El 20 de noviembre de 2011 era un día gris en Cambridge, Massachusetts. En el ambiente se percibía algo raro, como el presagio de que algo iba a ocurrir. Greg Mankiw, profesor de economía y autor del libro de texto más famoso y extendido en todo el mundo, también lo notaba. Por eso, cuando un grupo de jóvenes, durante su clase, se levantó y abandonó ruidosamente el aula, no se sorprendió demasiado. Aquellos jóvenes, hijos de la élite conservadora norteamericana, estudiantes de la más prestigiosa facultad de economía del planeta, que cuesta 70.000 dólares al año, protestaban contra su forma de dar clase, contra la economía que enseñaba, culpable, según ellos, de dar una visión políticamente distorsionada de la disciplina y de «discutir de forma inadecuada los principios de la teoría económica que da soporte a un movimiento que está transformando el concepto mismo de injusticia económica», como le escribieron en una carta abierta.
La crisis económica representaba la derrota más fulminante de una economía ideológica, no basada en los hechos y enseñada de forma acrítica. Aquellos estudiantes y muchos otros que se les unieron en un movimiento de protesta internacional, querían más: no la pretendida asepsia de una ciencia exacta libre de juicios de valor, sino el debate, el pluralismo de ideas, sus limitaciones y sobre todo la historia de esas ideas, de dónde vienen y a dónde van. La historia del pensamiento económico es la gran ausente en la enseñanza de la economía de los últimos años, desde Estados Unidos hasta Europa. Ha sido extirpada, de forma miope y estúpida, de la mayor parte de los programas de formación de los futuros economistas, directivos y empleados públicos. Pero sin historia no hay conciencia, no hay raíces, y la planta del conocimiento, expuesta a las adversidades, es frágil.

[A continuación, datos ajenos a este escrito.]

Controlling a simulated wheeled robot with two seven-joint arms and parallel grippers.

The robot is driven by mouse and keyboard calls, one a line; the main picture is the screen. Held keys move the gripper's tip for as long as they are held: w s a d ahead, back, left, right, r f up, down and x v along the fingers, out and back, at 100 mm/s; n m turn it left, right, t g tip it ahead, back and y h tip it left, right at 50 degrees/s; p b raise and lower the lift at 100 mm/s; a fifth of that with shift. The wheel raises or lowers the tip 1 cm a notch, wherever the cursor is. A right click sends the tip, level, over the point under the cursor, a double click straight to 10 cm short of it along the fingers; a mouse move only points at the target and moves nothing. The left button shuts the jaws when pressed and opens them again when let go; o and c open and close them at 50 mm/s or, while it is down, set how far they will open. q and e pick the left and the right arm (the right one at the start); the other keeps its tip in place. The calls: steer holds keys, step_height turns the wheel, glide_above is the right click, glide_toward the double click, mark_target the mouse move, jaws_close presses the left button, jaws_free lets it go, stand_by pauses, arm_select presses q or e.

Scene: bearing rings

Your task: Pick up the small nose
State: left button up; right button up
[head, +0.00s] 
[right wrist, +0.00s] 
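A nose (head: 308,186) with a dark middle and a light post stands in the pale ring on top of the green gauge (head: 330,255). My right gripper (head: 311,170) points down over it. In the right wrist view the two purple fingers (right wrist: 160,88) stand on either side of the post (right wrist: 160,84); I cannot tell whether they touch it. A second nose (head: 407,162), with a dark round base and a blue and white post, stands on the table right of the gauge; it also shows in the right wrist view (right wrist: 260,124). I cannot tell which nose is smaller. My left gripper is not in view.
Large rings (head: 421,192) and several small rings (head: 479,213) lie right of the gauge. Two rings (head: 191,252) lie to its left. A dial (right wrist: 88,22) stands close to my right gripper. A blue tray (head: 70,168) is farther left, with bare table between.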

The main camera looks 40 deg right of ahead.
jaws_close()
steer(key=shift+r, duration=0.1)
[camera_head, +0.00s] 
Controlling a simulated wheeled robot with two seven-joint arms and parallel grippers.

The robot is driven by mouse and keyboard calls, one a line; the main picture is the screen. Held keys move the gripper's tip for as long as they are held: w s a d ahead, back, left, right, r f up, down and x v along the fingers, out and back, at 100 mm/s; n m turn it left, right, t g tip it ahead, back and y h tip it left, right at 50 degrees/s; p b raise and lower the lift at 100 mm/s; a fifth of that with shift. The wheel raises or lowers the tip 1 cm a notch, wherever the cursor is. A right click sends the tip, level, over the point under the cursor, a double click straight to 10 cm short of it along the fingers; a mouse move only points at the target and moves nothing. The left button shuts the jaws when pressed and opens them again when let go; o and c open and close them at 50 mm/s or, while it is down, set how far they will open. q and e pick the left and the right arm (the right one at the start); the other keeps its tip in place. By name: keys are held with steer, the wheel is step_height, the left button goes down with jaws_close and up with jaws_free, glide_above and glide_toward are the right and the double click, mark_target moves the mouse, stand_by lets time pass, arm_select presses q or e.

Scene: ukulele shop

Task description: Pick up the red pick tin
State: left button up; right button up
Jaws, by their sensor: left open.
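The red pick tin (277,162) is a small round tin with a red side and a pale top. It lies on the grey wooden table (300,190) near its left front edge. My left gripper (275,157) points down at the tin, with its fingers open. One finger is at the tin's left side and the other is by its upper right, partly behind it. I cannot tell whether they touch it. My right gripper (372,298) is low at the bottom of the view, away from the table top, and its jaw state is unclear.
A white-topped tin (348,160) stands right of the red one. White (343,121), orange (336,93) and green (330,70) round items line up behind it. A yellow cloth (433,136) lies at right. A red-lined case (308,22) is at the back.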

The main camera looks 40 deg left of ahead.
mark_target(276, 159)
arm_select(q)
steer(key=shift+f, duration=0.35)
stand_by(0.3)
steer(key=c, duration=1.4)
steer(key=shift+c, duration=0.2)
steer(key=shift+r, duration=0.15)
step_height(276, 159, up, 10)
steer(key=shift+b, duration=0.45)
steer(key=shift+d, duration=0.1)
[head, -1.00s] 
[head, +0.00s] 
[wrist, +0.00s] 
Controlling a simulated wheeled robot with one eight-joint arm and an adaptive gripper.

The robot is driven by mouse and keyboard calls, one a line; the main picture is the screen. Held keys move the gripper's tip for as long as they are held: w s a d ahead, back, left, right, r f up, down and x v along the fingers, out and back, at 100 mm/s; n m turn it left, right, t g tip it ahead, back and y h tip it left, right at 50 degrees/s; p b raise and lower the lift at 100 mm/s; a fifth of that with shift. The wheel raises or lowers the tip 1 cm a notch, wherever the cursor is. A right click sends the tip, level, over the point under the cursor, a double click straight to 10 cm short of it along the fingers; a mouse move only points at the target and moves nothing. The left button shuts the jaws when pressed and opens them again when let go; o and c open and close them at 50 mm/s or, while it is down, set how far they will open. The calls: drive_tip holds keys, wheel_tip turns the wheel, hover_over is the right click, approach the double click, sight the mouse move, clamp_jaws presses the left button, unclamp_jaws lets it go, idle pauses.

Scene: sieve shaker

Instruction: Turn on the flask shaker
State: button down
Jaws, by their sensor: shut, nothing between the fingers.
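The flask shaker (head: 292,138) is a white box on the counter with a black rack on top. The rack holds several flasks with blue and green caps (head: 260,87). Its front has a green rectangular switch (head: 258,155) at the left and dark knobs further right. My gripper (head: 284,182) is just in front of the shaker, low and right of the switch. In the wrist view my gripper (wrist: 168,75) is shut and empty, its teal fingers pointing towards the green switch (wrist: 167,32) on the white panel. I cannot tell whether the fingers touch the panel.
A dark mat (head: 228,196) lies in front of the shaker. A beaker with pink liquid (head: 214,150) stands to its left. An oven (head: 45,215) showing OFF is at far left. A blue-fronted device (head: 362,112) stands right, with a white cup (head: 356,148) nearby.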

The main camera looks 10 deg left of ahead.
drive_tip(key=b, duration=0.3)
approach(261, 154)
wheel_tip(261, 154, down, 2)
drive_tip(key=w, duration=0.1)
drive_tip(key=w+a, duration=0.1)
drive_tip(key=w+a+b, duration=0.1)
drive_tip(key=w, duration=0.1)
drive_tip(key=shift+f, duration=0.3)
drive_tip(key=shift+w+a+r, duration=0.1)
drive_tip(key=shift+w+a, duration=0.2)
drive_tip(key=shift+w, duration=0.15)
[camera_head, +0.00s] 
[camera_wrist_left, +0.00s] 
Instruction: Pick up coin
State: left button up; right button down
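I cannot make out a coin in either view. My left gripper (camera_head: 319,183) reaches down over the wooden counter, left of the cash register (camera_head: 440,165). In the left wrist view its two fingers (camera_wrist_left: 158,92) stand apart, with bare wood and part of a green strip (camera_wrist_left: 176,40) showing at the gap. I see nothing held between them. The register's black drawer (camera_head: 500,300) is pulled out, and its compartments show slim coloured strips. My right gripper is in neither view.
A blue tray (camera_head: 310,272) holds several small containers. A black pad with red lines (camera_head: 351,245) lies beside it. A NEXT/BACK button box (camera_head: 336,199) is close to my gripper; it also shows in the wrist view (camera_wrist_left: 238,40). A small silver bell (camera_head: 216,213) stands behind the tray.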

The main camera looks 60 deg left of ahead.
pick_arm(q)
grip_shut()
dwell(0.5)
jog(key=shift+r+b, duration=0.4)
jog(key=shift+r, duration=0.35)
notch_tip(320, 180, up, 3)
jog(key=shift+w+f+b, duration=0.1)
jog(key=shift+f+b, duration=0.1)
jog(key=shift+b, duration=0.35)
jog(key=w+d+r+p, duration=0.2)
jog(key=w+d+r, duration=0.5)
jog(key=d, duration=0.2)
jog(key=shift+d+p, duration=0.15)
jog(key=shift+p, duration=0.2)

Sin embargo, la historia del pensamiento económico cuenta una aventura fascinante. Está formada por todo un entramado de personajes, descubrimientos, cambios de época y verdaderas revoluciones. Seleccionar a los protagonistas más importantes de esta aventura es imposible, como bien sabía Joseph Schumpeter, que, en su monumental Historia del análisis económico (1954), dedicó, antes de entrar propiamente en la historia, cuatro capítulos metodológicos y de encuadramiento general a justificar sus decisiones, su selección y su orientación. Pero ciertamente es posible destilar sus ideas, sacar a la luz su origen y su impacto, su relación con otras ideas y sus implicaciones prácticas. Se trata de un ejercicio fecundo y útil, también en la formación de las nuevas generaciones.
Sin dejar la época más reciente, a partir de la segunda mitad del siglo pasado la economía ha vivido varias “revoluciones”, cambios radicales de paradigma o al menos de perspectiva, y un “funeral”, con la crítica radical y posterior “extinción” de una determinada idea del agente económico.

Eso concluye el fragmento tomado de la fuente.